-- Written exercise --
Reproduce the listing below without any change.

-- Robot control records --
==============================

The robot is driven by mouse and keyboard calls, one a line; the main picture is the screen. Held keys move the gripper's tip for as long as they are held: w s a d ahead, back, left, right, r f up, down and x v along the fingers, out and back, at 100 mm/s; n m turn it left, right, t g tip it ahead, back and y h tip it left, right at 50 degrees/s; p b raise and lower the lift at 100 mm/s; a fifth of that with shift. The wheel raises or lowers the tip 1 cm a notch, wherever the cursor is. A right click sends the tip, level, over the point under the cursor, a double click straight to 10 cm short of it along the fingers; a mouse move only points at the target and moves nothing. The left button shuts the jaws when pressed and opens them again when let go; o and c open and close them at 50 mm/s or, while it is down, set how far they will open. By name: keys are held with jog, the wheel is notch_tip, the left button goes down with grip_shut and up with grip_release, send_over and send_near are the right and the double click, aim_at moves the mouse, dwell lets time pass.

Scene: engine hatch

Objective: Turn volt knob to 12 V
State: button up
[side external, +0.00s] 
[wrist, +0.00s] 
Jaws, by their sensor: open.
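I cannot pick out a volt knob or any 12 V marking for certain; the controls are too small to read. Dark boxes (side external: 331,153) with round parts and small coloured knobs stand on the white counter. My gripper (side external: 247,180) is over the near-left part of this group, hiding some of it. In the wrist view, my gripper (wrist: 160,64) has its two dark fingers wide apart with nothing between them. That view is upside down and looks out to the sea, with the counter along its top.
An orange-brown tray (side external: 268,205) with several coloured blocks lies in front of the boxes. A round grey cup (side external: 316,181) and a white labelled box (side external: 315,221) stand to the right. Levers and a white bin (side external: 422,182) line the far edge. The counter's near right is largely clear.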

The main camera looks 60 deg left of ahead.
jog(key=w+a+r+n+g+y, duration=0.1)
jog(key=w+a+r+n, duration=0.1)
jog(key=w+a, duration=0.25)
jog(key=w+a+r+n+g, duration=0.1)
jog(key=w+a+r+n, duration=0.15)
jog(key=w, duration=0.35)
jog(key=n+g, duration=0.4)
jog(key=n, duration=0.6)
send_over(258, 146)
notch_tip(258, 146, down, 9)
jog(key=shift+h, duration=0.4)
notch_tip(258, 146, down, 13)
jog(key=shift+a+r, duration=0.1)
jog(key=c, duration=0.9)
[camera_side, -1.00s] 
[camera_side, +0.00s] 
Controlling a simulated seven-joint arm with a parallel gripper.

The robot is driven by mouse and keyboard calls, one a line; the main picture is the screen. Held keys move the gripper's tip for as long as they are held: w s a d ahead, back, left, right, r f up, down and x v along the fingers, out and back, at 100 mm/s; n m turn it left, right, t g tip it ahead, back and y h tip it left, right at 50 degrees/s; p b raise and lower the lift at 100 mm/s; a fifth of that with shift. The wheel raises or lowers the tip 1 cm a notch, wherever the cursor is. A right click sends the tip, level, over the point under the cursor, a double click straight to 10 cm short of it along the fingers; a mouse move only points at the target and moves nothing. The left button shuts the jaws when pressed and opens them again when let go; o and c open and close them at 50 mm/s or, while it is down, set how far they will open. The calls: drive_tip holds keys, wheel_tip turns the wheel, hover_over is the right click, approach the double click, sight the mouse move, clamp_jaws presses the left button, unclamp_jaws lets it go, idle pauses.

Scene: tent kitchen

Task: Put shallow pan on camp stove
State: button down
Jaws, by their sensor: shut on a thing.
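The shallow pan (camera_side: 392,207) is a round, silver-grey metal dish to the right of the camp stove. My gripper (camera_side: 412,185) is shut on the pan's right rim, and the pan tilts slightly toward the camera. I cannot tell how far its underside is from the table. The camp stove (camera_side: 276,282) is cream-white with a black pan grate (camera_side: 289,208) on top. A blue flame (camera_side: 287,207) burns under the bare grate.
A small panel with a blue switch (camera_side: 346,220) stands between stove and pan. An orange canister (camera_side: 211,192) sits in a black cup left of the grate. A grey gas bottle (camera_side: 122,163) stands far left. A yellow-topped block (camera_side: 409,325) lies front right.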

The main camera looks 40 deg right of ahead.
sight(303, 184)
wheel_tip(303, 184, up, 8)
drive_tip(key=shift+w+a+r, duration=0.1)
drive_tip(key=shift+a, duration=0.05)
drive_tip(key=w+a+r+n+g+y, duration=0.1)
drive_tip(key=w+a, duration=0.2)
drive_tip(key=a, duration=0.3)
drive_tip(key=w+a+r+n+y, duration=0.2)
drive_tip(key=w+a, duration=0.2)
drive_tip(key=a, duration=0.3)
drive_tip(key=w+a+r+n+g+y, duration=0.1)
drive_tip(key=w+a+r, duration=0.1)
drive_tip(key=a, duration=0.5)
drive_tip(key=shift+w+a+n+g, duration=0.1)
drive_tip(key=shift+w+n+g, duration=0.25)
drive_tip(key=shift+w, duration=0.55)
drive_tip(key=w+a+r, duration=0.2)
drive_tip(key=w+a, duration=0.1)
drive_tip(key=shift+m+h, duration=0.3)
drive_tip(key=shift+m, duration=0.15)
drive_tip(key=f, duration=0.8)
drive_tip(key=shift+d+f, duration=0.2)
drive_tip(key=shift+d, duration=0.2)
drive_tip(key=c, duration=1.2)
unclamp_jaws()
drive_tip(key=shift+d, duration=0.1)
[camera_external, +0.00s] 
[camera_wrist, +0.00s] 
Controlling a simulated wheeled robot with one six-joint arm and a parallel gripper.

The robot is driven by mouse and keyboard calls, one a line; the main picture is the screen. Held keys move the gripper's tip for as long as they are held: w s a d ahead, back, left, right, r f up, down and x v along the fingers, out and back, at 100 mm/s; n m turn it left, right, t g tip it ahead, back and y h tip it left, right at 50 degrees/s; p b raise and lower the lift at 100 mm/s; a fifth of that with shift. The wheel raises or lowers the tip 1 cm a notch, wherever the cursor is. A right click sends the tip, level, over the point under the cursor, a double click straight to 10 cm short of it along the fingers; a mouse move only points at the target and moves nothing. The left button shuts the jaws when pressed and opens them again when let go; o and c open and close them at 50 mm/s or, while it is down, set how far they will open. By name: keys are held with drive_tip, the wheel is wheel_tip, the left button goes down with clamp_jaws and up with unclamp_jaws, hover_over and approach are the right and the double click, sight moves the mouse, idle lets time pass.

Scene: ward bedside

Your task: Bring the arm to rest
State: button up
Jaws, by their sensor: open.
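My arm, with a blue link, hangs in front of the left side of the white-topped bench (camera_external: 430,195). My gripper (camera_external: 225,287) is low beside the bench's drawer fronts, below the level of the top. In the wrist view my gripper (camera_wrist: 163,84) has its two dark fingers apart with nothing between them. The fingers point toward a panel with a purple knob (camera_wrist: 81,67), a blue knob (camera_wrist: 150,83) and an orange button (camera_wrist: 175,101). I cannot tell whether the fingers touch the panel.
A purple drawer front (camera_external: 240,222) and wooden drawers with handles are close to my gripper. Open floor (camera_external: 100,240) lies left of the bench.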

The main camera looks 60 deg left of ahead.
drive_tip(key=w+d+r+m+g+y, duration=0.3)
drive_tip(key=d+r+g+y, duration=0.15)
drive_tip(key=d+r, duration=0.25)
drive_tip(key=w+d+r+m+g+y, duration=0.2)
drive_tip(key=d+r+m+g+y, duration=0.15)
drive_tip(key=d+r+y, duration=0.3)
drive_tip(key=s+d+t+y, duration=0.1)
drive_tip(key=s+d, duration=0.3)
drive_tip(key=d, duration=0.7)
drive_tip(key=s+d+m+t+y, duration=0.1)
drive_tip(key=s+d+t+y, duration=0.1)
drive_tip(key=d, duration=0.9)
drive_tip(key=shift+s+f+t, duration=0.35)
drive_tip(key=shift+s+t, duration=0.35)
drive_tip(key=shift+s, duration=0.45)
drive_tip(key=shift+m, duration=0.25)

==============================

-- Solved exercise --
The robot is driven by mouse and keyboard calls, one a line; the main picture is the screen. Held keys move the gripper's tip for as long as they are held: w s a d ahead, back, left, right, r f up, down and x v along the fingers, out and back, at 100 mm/s; n m turn it left, right, t g tip it ahead, back and y h tip it left, right at 50 degrees/s; p b raise and lower the lift at 100 mm/s; a fifth of that with shift. The wheel raises or lowers the tip 1 cm a notch, wherever the cursor is. A right click sends the tip, level, over the point under the cursor, a double click straight to 10 cm short of it along the fingers; a mouse move only points at the target and moves nothing. The left button shuts the jaws when pressed and opens them again when let go; o and c open and close them at 50 mm/s or, while it is down, set how far they will open. By name: keys are held with jog, the wheel is notch_tip, the left button goes down with grip_shut and up with grip_release, send_over and send_near are the right and the double click, aim_at moves the mouse, dwell lets time pass.

Scene: engine hatch

Objective: Turn volt knob to 12 V
State: button up
[side external, +0.00s] 
[wrist, +0.00s] 
Jaws, by their sensor: open.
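I cannot pick out a volt knob or any 12 V marking for certain; the controls are too small to read. Dark boxes (side external: 331,153) with round parts and small coloured knobs stand on the white counter. My gripper (side external: 247,180) is over the near-left part of this group, hiding some of it. In the wrist view, my gripper (wrist: 160,64) has its two dark fingers wide apart with nothing between them. That view is upside down and looks out to the sea, with the counter along its top.
An orange-brown tray (side external: 268,205) with several coloured blocks lies in front of the boxes. A round grey cup (side external: 316,181) and a white labelled box (side external: 315,221) stand to the right. Levers and a white bin (side external: 422,182) line the far edge. The counter's near right is largely clear.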

The main camera looks 60 deg left of ahead.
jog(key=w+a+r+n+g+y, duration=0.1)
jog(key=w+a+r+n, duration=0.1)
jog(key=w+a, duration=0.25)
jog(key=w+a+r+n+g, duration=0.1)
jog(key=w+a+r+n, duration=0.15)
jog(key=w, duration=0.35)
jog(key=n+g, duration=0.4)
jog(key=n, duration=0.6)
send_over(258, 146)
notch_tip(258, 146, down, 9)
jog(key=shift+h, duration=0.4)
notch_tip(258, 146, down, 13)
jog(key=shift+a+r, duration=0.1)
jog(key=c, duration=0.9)
[camera_side, -1.00s] 
[camera_side, +0.00s] 
Controlling a simulated seven-joint arm with a parallel gripper.

The robot is driven by mouse and keyboard calls, one a line; the main picture is the screen. Held keys move the gripper's tip for as long as they are held: w s a d ahead, back, left, right, r f up, down and x v along the fingers, out and back, at 100 mm/s; n m turn it left, right, t g tip it ahead, back and y h tip it left, right at 50 degrees/s; p b raise and lower the lift at 100 mm/s; a fifth of that with shift. The wheel raises or lowers the tip 1 cm a notch, wherever the cursor is. A right click sends the tip, level, over the point under the cursor, a double click straight to 10 cm short of it along the fingers; a mouse move only points at the target and moves nothing. The left button shuts the jaws when pressed and opens them again when let go; o and c open and close them at 50 mm/s or, while it is down, set how far they will open. The calls: drive_tip holds keys, wheel_tip turns the wheel, hover_over is the right click, approach the double click, sight the mouse move, clamp_jaws presses the left button, unclamp_jaws lets it go, idle pauses.

Scene: tent kitchen

Task: Put shallow pan on camp stove
State: button down
Jaws, by their sensor: shut on a thing.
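The shallow pan (camera_side: 392,207) is a round, silver-grey metal dish to the right of the camp stove. My gripper (camera_side: 412,185) is shut on the pan's right rim, and the pan tilts slightly toward the camera. I cannot tell how far its underside is from the table. The camp stove (camera_side: 276,282) is cream-white with a black pan grate (camera_side: 289,208) on top. A blue flame (camera_side: 287,207) burns under the bare grate.
A small panel with a blue switch (camera_side: 346,220) stands between stove and pan. An orange canister (camera_side: 211,192) sits in a black cup left of the grate. A grey gas bottle (camera_side: 122,163) stands far left. A yellow-topped block (camera_side: 409,325) lies front right.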

The main camera looks 40 deg right of ahead.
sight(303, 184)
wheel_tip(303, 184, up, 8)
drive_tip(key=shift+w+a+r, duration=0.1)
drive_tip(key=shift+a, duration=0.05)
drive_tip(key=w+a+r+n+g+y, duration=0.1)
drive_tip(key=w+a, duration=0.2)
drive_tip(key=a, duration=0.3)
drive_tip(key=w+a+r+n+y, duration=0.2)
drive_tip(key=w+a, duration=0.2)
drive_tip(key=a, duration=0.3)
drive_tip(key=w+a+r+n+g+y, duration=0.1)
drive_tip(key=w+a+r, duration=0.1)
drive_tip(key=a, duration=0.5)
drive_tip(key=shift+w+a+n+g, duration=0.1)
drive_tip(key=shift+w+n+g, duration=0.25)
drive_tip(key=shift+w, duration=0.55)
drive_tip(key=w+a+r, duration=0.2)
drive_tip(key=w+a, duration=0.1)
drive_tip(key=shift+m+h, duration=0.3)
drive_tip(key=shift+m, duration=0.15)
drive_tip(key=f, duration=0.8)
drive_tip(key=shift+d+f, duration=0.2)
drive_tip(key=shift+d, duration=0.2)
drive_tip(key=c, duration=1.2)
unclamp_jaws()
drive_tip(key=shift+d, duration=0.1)
[camera_external, +0.00s] 
[camera_wrist, +0.00s] 
Controlling a simulated wheeled robot with one six-joint arm and a parallel gripper.

The robot is driven by mouse and keyboard calls, one a line; the main picture is the screen. Held keys move the gripper's tip for as long as they are held: w s a d ahead, back, left, right, r f up, down and x v along the fingers, out and back, at 100 mm/s; n m turn it left, right, t g tip it ahead, back and y h tip it left, right at 50 degrees/s; p b raise and lower the lift at 100 mm/s; a fifth of that with shift. The wheel raises or lowers the tip 1 cm a notch, wherever the cursor is. A right click sends the tip, level, over the point under the cursor, a double click straight to 10 cm short of it along the fingers; a mouse move only points at the target and moves nothing. The left button shuts the jaws when pressed and opens them again when let go; o and c open and close them at 50 mm/s or, while it is down, set how far they will open. By name: keys are held with drive_tip, the wheel is wheel_tip, the left button goes down with clamp_jaws and up with unclamp_jaws, hover_over and approach are the right and the double click, sight moves the mouse, idle lets time pass.

Scene: ward bedside

Your task: Bring the arm to rest
State: button up
Jaws, by their sensor: open.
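My arm, with a blue link, hangs in front of the left side of the white-topped bench (camera_external: 430,195). My gripper (camera_external: 225,287) is low beside the bench's drawer fronts, below the level of the top. In the wrist view my gripper (camera_wrist: 163,84) has its two dark fingers apart with nothing between them. The fingers point toward a panel with a purple knob (camera_wrist: 81,67), a blue knob (camera_wrist: 150,83) and an orange button (camera_wrist: 175,101). I cannot tell whether the fingers touch the panel.
A purple drawer front (camera_external: 240,222) and wooden drawers with handles are close to my gripper. Open floor (camera_external: 100,240) lies left of the bench.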

The main camera looks 60 deg left of ahead.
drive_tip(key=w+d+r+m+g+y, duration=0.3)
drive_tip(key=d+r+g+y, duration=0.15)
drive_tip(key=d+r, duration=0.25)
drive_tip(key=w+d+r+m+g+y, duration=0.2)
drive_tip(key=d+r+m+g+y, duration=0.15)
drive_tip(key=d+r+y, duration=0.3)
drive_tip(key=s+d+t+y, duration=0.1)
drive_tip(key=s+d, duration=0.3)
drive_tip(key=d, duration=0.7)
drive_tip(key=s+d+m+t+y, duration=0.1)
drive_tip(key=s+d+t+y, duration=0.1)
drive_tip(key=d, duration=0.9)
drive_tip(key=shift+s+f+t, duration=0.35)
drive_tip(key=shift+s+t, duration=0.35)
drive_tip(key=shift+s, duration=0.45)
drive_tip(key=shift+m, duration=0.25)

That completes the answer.